The term “Easter egg” is not only a term used for painted eggs during Easter, but it has come to mean ” a message, image, or feature hidden in software, a video game, a film, or another, usually electronic, medium.”. Originally, it came from bored programmers who sneaked small pranks into computer programs. For example. in the layout program QuarkXPress you could delete an object with the backspace key… but if you also held down a number of obscure keys the following happened: A red alien walked onto the screen with a raygun and fired a laser beam at the object you wanted to erase, until it began to shimmer in different colors and then explode.
In the late 90’s, there were fantastic “Easter eggs” in all the big softwares, everything from secret pictures from the programmers’ office parties to small hidden arcade games.
Today they are not as common, but they still exist… For example on Google. If you go to the start page https://www.google.com and search for Askew, then the whole web page will become skewed. Or if you search for do a barrel roll, the whole page rotates one full turn.
They often make temporary “Easter eggs” that are linked to current events. Right now, in April 2022, you can search for Gotham City. In the side column, you’ll find a small cartoon Batman signal. If you click on it, a nighttime animation will start, with Batman swinging against the night sky.
You can find more examples at The Easter Egg Archive.

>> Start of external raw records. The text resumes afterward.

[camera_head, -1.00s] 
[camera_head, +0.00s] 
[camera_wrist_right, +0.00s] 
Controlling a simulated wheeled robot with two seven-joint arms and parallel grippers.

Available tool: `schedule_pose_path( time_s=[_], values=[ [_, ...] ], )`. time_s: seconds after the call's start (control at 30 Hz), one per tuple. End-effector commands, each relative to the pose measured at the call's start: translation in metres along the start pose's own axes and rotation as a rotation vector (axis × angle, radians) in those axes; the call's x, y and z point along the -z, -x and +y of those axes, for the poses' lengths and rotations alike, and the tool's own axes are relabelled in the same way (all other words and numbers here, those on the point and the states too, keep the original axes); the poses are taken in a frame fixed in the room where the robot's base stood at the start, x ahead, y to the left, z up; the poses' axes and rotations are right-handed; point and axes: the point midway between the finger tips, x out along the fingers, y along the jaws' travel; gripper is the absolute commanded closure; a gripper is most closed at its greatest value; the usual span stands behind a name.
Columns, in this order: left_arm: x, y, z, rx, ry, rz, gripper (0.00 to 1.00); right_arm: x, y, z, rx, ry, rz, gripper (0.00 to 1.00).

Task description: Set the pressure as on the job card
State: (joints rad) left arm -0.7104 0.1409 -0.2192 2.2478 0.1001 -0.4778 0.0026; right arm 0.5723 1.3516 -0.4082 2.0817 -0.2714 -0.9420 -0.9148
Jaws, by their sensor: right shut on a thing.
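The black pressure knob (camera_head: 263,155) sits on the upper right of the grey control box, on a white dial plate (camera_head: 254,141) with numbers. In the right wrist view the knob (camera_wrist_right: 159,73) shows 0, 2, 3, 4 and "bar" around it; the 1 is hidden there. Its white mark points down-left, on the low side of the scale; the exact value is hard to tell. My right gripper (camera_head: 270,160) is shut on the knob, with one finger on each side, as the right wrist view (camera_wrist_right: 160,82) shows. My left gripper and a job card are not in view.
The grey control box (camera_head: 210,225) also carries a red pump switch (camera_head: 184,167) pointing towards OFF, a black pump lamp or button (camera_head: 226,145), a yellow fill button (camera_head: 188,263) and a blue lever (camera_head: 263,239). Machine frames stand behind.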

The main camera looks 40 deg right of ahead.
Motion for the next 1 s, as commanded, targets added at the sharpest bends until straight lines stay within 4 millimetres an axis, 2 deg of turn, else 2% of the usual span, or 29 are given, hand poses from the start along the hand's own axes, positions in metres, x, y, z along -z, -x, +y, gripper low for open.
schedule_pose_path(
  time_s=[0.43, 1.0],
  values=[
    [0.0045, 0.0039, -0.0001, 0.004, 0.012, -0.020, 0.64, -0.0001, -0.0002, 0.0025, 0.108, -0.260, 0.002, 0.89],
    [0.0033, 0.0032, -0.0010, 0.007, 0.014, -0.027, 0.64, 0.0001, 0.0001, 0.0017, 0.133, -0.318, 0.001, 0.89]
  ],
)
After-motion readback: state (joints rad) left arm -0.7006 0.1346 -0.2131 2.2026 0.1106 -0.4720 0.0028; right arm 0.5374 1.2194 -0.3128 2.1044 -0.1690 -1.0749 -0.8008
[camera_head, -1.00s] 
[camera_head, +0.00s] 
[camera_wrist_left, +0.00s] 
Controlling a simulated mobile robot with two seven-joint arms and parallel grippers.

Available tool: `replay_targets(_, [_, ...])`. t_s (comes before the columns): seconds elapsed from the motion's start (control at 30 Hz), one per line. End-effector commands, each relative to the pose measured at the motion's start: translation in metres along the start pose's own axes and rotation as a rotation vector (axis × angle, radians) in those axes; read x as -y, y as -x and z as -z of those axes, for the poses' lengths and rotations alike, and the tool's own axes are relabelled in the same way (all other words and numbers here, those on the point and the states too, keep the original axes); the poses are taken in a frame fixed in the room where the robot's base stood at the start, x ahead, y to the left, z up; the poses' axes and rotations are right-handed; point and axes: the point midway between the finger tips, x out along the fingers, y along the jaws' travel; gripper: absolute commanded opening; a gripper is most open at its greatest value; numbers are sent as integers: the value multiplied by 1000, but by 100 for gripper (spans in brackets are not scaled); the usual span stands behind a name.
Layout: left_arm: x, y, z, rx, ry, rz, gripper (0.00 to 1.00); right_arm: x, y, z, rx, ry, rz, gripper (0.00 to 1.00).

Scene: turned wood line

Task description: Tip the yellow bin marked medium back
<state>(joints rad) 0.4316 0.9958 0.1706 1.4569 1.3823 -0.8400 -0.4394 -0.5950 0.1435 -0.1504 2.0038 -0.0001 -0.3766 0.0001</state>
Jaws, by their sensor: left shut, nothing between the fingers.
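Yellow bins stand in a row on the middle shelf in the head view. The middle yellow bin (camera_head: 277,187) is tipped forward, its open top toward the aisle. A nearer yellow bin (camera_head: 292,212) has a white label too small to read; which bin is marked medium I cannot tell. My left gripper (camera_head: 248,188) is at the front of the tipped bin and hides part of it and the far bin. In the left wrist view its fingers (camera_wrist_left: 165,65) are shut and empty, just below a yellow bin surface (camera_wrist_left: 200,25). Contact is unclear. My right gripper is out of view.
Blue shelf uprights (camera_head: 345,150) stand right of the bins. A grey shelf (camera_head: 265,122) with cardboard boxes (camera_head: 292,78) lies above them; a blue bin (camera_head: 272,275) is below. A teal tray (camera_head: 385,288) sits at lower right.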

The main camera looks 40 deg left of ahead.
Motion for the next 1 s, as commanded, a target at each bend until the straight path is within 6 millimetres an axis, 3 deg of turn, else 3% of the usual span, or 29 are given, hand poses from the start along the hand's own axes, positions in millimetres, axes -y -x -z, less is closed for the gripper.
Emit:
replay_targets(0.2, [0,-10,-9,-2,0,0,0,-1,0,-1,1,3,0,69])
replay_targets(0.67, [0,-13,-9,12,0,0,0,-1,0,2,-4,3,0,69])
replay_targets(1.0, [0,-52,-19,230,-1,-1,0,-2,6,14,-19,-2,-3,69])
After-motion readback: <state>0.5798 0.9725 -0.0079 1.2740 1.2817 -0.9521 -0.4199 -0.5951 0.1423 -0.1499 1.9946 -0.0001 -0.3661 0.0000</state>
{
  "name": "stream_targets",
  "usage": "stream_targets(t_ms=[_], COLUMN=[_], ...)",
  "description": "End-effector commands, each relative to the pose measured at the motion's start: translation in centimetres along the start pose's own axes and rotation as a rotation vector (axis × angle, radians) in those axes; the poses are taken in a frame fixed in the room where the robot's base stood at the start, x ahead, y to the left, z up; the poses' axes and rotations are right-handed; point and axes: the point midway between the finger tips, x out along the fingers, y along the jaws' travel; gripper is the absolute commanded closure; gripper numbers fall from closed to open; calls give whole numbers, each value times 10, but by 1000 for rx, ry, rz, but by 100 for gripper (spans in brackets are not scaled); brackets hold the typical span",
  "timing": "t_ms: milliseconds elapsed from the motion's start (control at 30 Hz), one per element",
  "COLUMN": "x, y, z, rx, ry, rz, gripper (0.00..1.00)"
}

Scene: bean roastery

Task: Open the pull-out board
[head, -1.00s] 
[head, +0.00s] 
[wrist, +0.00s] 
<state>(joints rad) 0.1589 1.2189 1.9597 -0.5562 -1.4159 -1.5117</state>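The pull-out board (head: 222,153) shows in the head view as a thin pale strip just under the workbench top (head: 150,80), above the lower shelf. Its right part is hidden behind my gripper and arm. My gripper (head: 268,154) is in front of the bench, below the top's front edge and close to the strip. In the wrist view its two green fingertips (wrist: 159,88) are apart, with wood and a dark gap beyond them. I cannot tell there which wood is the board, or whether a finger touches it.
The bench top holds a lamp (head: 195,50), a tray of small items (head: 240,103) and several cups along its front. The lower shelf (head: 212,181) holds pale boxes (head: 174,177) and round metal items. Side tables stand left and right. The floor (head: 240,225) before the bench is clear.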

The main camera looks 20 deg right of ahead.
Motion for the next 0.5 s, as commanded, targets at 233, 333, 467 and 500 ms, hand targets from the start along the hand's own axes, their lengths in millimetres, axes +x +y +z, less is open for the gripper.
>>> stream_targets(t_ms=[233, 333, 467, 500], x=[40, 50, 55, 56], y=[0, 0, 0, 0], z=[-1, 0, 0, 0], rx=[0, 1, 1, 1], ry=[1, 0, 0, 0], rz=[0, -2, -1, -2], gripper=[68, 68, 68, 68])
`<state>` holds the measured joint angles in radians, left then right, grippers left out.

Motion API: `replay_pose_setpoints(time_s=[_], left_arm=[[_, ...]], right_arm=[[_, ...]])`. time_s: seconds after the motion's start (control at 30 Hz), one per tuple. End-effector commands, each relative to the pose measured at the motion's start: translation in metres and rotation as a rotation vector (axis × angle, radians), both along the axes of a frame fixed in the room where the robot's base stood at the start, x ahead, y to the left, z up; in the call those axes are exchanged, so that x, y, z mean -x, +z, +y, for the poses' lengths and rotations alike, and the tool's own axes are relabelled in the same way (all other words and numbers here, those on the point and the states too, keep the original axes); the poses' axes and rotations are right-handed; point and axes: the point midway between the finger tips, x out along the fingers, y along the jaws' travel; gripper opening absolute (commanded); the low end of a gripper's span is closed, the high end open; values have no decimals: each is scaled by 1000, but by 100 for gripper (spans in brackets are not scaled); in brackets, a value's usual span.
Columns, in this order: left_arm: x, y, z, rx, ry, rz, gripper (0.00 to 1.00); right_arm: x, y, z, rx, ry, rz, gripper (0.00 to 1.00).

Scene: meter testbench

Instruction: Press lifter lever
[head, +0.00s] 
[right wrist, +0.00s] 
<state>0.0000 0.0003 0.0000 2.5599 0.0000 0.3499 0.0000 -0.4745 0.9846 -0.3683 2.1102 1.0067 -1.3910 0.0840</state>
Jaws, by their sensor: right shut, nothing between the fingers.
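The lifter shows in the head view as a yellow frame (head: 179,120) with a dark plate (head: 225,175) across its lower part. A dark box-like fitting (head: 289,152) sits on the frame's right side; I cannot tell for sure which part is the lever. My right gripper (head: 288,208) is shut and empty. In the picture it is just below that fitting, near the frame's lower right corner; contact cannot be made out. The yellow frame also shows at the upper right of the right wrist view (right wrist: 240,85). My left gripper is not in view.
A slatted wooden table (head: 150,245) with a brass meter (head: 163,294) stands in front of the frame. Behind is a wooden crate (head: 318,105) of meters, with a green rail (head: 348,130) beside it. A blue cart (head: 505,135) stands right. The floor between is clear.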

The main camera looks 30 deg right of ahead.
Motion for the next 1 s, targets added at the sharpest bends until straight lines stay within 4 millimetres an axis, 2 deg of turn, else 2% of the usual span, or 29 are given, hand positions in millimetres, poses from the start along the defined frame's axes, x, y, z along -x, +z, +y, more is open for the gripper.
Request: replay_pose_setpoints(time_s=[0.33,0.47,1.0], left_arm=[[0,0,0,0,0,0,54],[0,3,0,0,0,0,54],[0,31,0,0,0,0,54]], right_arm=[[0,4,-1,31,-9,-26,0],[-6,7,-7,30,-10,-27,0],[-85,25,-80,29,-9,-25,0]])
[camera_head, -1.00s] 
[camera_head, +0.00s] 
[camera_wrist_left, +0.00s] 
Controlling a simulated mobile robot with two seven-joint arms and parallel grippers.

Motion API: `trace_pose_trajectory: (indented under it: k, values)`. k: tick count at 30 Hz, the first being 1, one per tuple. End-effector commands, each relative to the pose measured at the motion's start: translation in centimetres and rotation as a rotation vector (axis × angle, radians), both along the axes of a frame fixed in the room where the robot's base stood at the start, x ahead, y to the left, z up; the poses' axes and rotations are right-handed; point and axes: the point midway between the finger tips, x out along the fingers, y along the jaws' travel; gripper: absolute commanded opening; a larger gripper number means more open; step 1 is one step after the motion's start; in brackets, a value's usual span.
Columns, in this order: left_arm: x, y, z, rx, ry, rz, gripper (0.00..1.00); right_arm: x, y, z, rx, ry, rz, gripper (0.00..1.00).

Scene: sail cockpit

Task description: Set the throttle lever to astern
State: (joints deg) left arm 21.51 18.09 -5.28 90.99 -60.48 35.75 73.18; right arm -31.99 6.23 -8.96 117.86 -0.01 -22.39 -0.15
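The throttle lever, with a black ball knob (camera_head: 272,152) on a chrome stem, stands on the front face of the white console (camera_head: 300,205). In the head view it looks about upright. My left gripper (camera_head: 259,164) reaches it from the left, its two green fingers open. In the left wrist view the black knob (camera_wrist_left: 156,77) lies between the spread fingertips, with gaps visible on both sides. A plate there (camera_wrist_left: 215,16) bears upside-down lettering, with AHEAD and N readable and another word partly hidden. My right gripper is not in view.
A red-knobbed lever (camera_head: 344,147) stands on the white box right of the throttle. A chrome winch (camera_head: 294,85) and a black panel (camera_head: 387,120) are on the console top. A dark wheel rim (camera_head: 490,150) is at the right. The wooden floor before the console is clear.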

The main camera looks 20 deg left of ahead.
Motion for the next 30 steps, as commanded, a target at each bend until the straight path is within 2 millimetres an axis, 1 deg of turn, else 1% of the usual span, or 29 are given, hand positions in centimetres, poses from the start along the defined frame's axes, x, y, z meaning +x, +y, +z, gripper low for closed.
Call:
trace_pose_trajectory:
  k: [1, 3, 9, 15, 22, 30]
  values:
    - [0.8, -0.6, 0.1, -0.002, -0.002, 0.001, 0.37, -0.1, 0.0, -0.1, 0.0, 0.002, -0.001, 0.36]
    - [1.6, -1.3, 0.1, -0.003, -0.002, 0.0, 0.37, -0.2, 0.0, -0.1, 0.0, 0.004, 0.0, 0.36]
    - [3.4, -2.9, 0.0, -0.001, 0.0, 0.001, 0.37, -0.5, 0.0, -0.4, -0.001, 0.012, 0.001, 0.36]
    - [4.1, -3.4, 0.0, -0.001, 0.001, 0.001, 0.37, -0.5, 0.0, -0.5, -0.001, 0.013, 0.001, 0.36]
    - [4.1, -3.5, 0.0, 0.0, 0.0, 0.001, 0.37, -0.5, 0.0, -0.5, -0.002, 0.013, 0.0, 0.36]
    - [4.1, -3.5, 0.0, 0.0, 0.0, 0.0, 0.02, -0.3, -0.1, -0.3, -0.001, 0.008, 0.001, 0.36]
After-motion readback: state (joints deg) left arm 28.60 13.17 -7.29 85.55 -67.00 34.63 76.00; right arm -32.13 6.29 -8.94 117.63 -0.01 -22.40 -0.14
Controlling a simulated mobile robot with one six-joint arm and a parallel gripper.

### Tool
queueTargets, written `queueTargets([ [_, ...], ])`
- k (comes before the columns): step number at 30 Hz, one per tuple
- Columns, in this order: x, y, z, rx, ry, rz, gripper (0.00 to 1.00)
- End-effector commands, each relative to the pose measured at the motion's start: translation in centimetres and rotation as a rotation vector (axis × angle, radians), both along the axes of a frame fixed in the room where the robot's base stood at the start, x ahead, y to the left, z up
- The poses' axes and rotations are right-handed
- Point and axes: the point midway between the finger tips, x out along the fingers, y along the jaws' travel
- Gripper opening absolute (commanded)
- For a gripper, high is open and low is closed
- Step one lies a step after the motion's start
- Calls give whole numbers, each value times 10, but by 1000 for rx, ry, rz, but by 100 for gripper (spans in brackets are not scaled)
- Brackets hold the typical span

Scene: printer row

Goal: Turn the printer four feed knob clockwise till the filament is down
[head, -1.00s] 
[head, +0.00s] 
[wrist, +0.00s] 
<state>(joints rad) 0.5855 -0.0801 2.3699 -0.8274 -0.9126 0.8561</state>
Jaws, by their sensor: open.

Of course there is an “Easter egg” here at www.tomstone.se too! A built-in magic trick – you do not even have to learn to perform to be able to surprise your friends with a magic trick.
An incredible prediction!
The Drama
As you bring out a deck of playing cards, you say to a friend – “Did you know that the Swedish magician Tom Stone has made a web page about you?”. You write down the URL of the page you are referring to on a note and give it to your friend. Now you let your friend freely cut the deck a few times and look at the card that was cut at and remember it. When your friend now go to the web page you wrote down, the friend not only finds their name there, but also the thought-of playing card!
The work
Like all good magic tricks, this is based on a combination of several different components where the sum becomes greater than the parts. In short, in part, it is a special web page that shows a new playing card every day, and in part, you contribute yourself by “forcing” the correct card – ie. even if your friend experiences it as a completely free choice of playing card, it is really you who control the outcome – which the chosen card will be. Exactly how this is done is described below. But first…
The web page
The website does not really exist. The web page you end up at is actually the 404-error page that you usually end up at when you try to follow links to pages that have been deleted or moved. This error page has been outfitted with some special code that recognizes names. If there is a name in the broken link, in the format firstname.lastname, then the code copies the name from the address field and inserts it in the text of the page.
If your friend’s name is John Johnson, the web URL you’ll write down should be www.tomstone.se/en/john.johnson
The card displayed is always of the Clubs suit, with a value that correspond with the last digit of the current date.
That is; on May 1, the Ace of Clubs is displayed. The Ace is also shown on May 11, 21 and 31.
On the 2, 12 and 22’nd of each month, the Two of Clubs is displayed.
On the 3, 13 and 23’rd of each month, the Three of Clubs is displayed.
…
…
Card Force
“Forcing” is a technical term in magic. It stands for all sorts of strategies and gambits to make a predetermined end result appear as the result of a seemingly free choice. Many of these strategies rely on a rather interesting fallacy. We tend to assume that freedom in action inevitably leads to freedom in outcome, and that is not really how the world actually works.
In this case, you need to force the playing card that, for the day, appears on the web page. You can look up “card force” tutorials on youtube, although they are often quite bad, inaccurate and lack proper crediting. Or use the following.
Cut-deeper Force
by Sam Mayer
The author of this illusory sequence is often said to be Ed Balducci (1906-1988), a civil engineer and amateur magician from New York, as it was claimed to be his in the work “The All-fair Coincidence” that was published in Hugard’s Magic Monthly No. 6, Nov. 1956.
But in 2008, the magician Karl Fulves discovered that the sequence had an almost identical predecessor ten years earlier, in Sam Mayer’s work ”Another Do as I Do” from Sphinx No. 5, July 1946. Read the article at Conjuring Credits if you want to know more!







Let’s examine the situation: Your friend have made two fairly free cuts, and will conclude that variation in action leads to variation in outcome. This is the outer reality. The inner reality is the very opposite, because the card your friend looks at and memorizes is the original top card – The card of the day on the website!
Point out that you yourself can not know which card your friend is thinking of. That no one can know. Now let your friend go to the web page you wrote down …
Let’s say the date is October 20, your friend’s name is Clint Eastwood, and the web URL is www.tomstone.se/en/clint.eastwood – your friend will be surprised with the following sight.

If you don’t mind Swedish text, the URL can be simplified to: www.tomstone.se/firstname.lastname
There’s no advanced programming involved, it is just a mildly glorified 404 error page, so any spelling mistakes in the URL will also be shown on the page itself.